Its website prominently features Swedish teenage climate activist Greta Thunberg, who is due to appear this year after criticising world leaders and urged them to act at last year's event.
"How to Save the Planet" is one of the seven "key" themes up for discussion.
And the overall theme of this year's event is "Stakeholders for a Cohesive and Sustainable World."
But as the world's financial elite, political leaders, and celebrities descend on the small town, the question is whether their transport choices can at all work with what the event - and many of those leaders - say they want to achieve for the planet.
The World Economic Forum recorded more than 600 plane journeys that can be attributed to Davos in 2019 - a figure that does not "take into account public figures such as presidents and prime ministers."
"There were around 60 of these but they tend to use military planes and land at a nearby military base, which makes it impossible to get flight numbers," Davos said.
Aviation is expected to contribute to 22% of the world's carbon emissions by 2050 .
World leaders, business leaders, and world-famous personalities are largely unlikely to copy Thunberg and take the train, as she did last year.
That lack of willingness to make changes was condemned by Thunberg at last year's event, when she stunned the world's most powerful people at a lunch by pointing at their power to help fix the crisis.
"Some people say that the climate crisis is something that we will have created, but that is not true, because if everyone is guilty then no one is to blame. And someone is to blame," she said.
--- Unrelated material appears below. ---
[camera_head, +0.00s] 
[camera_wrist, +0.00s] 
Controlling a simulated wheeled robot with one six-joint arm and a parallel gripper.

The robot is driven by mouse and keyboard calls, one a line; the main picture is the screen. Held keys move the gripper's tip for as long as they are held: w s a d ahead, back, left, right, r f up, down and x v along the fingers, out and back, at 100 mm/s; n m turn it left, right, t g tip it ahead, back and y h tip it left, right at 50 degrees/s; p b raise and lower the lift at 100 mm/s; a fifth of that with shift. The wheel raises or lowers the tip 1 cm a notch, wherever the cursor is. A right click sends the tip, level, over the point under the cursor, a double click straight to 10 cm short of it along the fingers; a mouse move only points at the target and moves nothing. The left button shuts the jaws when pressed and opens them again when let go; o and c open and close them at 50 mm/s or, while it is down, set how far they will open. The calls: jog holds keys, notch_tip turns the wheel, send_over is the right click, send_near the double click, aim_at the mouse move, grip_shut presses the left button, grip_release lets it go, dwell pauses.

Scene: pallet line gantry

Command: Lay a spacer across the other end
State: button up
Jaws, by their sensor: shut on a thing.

"Some people, some companies, some decision-makers in particular, have known exactly what priceless values they have been sacrificing to continue making unimaginable amounts of money. And I think many of you here today belong to that group of people."
The World Economic Forum says its offsetting the carbon from flights, and taking other environmental steps
The WEF said it is "constantly looking to reduce our carbon footprint."
Doing so involves "offering incentives to participants who come by train" and "includes offsetting all air travel by purchasing carbon credits" for both private and commercial flights, funding emissions-reducing projects.
CNN reported that the cars that will bring VIPs around the town are now 88% electric or hybrid, and that the event is monitoring food waste, eliminating single-use plastics, and refurbished its main conference center to use renewable energy.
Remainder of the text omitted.